### [What is required]
Examine each line of the data. Copy those that contain the string "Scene".

### [Dataset rows]
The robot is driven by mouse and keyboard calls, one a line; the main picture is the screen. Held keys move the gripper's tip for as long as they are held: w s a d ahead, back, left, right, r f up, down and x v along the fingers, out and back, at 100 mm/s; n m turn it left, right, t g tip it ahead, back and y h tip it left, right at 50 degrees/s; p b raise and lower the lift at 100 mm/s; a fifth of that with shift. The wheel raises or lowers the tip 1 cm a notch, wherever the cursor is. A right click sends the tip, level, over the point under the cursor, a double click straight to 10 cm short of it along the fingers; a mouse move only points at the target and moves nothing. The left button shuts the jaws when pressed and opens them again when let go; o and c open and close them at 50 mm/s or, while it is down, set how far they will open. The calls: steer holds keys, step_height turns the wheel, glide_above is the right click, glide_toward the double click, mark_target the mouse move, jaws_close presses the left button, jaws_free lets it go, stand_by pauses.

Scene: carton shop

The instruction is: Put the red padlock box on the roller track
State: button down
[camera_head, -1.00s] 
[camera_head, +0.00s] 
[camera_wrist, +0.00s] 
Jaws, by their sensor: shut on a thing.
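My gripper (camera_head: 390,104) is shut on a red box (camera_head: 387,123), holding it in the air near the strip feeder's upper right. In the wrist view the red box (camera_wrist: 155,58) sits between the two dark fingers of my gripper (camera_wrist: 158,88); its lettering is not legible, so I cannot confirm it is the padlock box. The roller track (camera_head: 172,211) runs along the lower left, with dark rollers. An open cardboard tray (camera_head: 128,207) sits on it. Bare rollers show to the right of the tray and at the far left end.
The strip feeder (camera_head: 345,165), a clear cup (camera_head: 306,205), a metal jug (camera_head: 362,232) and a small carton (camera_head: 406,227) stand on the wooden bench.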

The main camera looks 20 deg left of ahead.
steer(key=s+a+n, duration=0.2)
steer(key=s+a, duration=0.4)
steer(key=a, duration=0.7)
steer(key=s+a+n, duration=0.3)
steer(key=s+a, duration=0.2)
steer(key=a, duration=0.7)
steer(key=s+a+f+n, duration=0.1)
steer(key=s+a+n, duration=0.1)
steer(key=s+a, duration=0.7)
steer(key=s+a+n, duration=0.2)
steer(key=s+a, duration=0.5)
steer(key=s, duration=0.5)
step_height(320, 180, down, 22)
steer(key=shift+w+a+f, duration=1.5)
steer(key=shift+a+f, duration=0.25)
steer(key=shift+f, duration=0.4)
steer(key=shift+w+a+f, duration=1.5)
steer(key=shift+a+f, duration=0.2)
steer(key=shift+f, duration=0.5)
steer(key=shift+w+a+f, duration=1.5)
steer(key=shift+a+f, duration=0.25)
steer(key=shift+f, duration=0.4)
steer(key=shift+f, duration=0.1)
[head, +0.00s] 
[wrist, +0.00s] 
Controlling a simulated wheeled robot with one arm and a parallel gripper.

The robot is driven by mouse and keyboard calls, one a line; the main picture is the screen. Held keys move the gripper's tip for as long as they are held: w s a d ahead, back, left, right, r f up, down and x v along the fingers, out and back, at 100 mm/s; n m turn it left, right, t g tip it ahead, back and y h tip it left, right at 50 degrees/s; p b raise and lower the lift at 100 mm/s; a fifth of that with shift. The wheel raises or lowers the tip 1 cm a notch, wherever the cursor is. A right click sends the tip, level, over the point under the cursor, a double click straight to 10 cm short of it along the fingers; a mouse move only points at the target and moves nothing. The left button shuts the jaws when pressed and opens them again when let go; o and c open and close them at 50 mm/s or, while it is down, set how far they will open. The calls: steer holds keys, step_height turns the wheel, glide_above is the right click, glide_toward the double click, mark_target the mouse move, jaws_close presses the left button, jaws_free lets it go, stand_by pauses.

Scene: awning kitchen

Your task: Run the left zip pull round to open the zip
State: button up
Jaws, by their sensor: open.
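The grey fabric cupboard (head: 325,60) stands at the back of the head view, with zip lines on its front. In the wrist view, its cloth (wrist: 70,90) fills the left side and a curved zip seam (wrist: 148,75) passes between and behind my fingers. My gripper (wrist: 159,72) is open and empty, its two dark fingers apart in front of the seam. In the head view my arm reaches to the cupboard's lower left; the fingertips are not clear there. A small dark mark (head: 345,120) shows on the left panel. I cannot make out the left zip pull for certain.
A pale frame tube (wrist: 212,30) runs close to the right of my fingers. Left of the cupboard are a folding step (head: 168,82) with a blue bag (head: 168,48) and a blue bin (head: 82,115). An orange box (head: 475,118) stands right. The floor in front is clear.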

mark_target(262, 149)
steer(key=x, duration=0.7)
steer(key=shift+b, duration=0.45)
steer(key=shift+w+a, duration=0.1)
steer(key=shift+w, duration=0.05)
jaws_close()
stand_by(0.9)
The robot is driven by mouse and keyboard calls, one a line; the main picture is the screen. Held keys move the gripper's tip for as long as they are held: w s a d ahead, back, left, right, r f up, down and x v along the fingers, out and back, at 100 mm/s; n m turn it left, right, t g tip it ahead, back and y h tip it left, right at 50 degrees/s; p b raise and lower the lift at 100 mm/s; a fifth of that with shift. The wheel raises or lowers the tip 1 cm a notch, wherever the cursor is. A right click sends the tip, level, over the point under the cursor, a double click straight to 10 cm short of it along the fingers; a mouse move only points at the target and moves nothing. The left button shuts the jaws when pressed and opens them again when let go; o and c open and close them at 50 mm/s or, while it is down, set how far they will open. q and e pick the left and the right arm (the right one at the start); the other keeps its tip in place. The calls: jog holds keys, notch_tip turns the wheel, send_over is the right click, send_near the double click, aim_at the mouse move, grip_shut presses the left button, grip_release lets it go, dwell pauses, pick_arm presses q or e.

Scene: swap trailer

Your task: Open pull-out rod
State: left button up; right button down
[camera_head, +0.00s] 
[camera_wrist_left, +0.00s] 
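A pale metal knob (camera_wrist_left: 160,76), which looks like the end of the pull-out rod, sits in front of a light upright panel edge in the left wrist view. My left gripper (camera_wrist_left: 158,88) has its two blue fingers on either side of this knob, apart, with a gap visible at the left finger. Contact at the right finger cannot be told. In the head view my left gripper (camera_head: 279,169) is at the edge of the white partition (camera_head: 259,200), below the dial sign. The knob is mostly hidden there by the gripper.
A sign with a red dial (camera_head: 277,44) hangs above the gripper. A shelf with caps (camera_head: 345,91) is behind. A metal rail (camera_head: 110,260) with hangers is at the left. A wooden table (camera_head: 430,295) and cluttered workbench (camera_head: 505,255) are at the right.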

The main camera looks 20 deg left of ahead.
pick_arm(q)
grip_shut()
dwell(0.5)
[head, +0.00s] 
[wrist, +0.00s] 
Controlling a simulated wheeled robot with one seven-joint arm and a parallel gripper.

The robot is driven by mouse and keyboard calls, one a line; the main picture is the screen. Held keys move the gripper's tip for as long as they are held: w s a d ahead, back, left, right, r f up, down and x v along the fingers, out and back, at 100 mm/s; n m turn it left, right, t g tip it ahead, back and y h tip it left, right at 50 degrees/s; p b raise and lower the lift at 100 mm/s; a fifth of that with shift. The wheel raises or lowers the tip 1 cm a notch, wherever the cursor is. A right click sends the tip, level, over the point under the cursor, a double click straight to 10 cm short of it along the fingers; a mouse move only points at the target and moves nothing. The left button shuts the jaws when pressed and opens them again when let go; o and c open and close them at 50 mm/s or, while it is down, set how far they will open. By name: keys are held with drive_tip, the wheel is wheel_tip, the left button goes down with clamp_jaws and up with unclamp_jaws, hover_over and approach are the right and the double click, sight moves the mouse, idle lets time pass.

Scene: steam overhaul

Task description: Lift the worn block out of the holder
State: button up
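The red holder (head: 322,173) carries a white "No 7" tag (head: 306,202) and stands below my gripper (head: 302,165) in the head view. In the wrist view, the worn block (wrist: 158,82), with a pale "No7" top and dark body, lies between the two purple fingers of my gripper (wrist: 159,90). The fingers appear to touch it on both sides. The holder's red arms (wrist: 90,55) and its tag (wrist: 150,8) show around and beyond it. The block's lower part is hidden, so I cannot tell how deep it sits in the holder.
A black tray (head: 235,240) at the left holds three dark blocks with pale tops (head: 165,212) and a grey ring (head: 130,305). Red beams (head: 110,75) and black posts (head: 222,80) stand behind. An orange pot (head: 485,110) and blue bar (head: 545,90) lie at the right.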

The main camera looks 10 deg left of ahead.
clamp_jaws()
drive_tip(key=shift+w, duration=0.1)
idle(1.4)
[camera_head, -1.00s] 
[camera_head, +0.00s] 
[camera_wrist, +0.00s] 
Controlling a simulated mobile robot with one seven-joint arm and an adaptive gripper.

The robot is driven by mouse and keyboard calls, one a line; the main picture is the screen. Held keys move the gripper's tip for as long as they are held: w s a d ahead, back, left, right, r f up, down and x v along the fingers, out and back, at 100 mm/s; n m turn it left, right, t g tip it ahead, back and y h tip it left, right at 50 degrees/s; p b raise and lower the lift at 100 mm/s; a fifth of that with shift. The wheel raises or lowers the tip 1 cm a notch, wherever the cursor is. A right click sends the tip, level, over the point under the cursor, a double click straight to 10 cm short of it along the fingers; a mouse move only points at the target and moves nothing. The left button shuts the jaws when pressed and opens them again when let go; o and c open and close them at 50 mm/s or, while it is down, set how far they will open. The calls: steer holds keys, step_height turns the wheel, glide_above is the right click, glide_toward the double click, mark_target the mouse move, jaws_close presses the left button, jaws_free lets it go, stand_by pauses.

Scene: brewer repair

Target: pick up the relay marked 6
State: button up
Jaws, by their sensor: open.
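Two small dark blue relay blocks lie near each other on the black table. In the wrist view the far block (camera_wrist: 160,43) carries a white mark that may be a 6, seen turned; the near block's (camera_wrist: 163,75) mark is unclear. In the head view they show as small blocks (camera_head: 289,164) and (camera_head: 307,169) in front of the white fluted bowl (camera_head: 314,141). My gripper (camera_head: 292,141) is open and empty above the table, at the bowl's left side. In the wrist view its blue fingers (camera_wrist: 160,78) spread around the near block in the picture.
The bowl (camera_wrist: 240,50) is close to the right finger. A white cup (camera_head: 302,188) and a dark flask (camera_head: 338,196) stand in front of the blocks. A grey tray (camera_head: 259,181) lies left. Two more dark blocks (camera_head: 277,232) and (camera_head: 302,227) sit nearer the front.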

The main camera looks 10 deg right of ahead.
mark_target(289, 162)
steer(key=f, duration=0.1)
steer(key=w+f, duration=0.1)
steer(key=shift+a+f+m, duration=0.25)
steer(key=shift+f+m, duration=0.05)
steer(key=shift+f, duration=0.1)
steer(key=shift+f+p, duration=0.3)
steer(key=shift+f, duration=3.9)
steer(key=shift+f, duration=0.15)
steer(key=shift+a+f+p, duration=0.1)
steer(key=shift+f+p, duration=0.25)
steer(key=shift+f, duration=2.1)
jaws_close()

### [Exercise output]
Scene: carton shop
Scene: awning kitchen
Scene: swap trailer
Scene: steam overhaul
Scene: brewer repair

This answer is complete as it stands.